Any hope that Australia’s major political parties would support a more sustainable immigration have been hosed over the past 24 hours. Hot on the heels of Prime Minister Scott Morrison launching his decentralisation smokescreen, Labor leader Bill Shorten has backed the current intake on ABC Radio and deployed his own infrastructure smokescreen:
FAINE: And congestion is directly tied to immigration which was one of the drivers for the Liberal Party’s unrest last week.
SHORTEN: Well first of all, I understand the frustration of Australians about crowded infrastructure, and our immigration should be what’s in the national interest but part of that debate has to be fixing up our infrastructure.
But going back to where we started with the proposal from Victorian Labor about a railway…
FAINE: But this is about people’s concerns as cities become increasingly congested, people’s response is not to blame politicians for the failure to deal with infrastructure but instead to turn around and say let’s cut immigration. Does Bill Shorten want to cut immigration?

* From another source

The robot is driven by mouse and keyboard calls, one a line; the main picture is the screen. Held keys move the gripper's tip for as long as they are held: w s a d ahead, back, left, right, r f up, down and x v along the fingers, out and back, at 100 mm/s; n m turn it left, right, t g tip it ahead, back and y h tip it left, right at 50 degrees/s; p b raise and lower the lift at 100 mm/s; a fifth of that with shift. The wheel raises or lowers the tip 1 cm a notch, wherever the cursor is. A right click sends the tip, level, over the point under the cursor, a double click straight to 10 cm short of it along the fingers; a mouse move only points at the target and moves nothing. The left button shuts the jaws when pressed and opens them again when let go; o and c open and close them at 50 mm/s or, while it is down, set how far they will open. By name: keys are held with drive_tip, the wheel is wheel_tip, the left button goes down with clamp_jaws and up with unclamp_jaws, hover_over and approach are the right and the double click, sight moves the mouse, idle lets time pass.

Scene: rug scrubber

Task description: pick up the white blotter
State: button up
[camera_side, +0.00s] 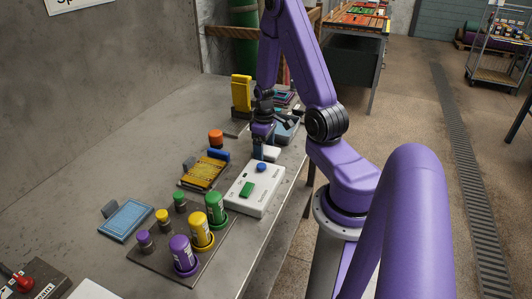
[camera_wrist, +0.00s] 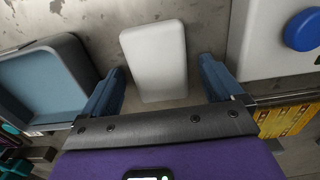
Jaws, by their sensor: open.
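The white blotter (camera_wrist: 154,58) is a pale rounded block lying on the grey table. In the wrist view it sits between the two blue fingers of my gripper (camera_wrist: 162,75), with a gap on each side. In the side view a part of the white blotter (camera_side: 271,153) shows just right of my gripper (camera_side: 259,150), which points down close to the tabletop. My gripper is open and holds nothing. Its fingers partly hide the blotter in the side view.
A white control box (camera_side: 254,189) with a blue knob and green button stands close by, in front in the side view. A blue-grey tray (camera_wrist: 45,85) is at left in the wrist view. Several colored jars stand on a dark board (camera_side: 165,262).

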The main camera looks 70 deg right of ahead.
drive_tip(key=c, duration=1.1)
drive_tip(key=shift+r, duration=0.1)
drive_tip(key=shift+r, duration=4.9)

SHORTEN: Listen, our immigration is one issue but let’s talk about the failure of politics. The reason why I went back in detail to the history of an outer ring railway in Melbourne…
FAINE: So on immigration, simple yes or no answer, do you want to change the way we do immigration? Do you want to reduce the number of people who get permission to move to Australia?

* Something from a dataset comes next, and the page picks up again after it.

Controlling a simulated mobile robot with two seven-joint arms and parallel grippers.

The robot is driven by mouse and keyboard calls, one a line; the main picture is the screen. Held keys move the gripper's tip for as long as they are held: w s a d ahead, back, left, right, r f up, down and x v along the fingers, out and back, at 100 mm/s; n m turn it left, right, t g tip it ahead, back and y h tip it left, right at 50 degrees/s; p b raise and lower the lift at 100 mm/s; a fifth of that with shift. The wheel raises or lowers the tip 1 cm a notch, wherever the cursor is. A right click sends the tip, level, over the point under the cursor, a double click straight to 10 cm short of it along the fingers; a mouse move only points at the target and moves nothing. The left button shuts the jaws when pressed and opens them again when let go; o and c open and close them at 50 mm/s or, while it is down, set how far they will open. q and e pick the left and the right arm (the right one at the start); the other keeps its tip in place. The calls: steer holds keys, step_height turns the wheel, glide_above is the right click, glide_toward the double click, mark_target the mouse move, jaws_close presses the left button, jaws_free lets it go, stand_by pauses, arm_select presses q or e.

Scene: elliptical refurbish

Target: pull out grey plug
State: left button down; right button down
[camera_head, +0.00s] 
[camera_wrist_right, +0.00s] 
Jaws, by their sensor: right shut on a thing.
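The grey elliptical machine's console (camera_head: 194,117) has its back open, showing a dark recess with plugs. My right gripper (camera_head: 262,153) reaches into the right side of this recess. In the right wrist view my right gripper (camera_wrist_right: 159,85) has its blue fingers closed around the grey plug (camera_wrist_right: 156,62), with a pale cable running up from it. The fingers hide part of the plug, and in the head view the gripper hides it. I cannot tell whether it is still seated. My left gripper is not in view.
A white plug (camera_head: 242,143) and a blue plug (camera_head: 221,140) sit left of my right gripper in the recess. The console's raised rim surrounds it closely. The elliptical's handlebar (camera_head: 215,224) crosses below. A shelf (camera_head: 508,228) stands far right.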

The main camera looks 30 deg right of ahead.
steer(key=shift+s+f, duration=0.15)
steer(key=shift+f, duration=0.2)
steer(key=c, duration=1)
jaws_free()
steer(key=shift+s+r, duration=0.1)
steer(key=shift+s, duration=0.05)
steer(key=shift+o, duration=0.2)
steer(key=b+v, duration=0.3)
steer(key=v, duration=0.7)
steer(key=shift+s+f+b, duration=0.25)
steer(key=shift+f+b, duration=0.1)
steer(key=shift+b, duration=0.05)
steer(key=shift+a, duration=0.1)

SHORTEN: It’s not a simple yes or no issue. If we can take people in based upon our infrastructure, based upon the moving to the regions that’s a plus.
FAINE: So you agree with Alan Tudge, the newly sworn-in Minister, who says let’s try and get migrants to go to the regions rather than Sydney and Melbourne.
SHORTEN: Yeah I think that there is – and it’s not just the regions. You know, South Australia, there are plenty of places who would like to take some migrants. Immigration has been good for Australia but there’s no point in bringing in masses and masses of people if our infrastructure isn’t keeping pace. So I guess what I’m saying is you can’t just look at one part of it. We’re an immigrant nation and immigration has been good.
Jon your family, my family, pretty much anyone other than a first Australian came from somewhere else. But having said that we’ve got to make sure that we’re not you know just being ignorant of what happens if we’re overcrowding our cities so that’s why you’ve got to deal with the frustration people have on infrastructure.
Who is representing the Australian people? The past five opinion polls on the issue have clearly shown that Australian voters want immigration to be reduced:
- Australian Population Research Institute: 54% want lower immigration;
- Newspoll: 56% want lower immigration;
- Essential: 54% believe Australia’s population is growing too fast and 64% believe immigration is too high;
- Lowy: 54% of people think the total number of migrants coming to Australia each year is too high; and
- Newspoll: 74% of voters support the Turnbull government’s cut of more than 10% to the annual permanent migrant intake to 163,000 last financial year.
Labor’s inequality agenda would be greatly strengthened by also halving the permanent migrant intake – i.e. returning it back to something more in line with the historical average.
Income inequality and home ownership would be improved as there would be less upward pressure on house prices, particularly in Sydney and Melbourne, and less economic rents flowing to the owners of capital (who benefit the most from mass immigration while ordinary residents bear the costs).
Wages growth would also improve, other things equal, as there is less competition for jobs and workers’ bargaining power is increased, which would also help to reduce inequality.
There would be less youth unemployment, as employers are incentivised to hire and train young workers and graduates rather than taking the easy route of importing a migrant.
Australia’s economic growth and job creation would also become more broad-based and less concentrated in inner Sydney and Melbourne. Lower population growth would take pressure off interest rates and the currency. Thus, the Australian dollar would fall more quickly than otherwise helping to cushion the post mining-boom adjustment as tradable sectors become more competitive more quickly. This would spread benefits much more widely than just the “citizenship export” sectors of education, as well as simply piling more unproductive consumers into Sydney and Melbourne (blowing the current account deficit and increasing debt).
Lower population growth would also lift productivity and income by decongesting cities and, over the long-run, shares the depleting Australia’s fixed national endowment of resources among fewer people, also ensuring higher income per capita.
Labor needs to ask itself: how is maintaining a mass immigration program – which is projected to flood Sydney and Melbourne with 87,000 and 97,000 people a year respectively for decades to come – compatible with a fairer, more sustainable and socially cohesive Australia?
Such turbo-charged immigration necessarily will make housing affordability worse, dilute workers’ bargaining power, enrich the capital owners and wreck overall livability (e.g. via worsening congestion).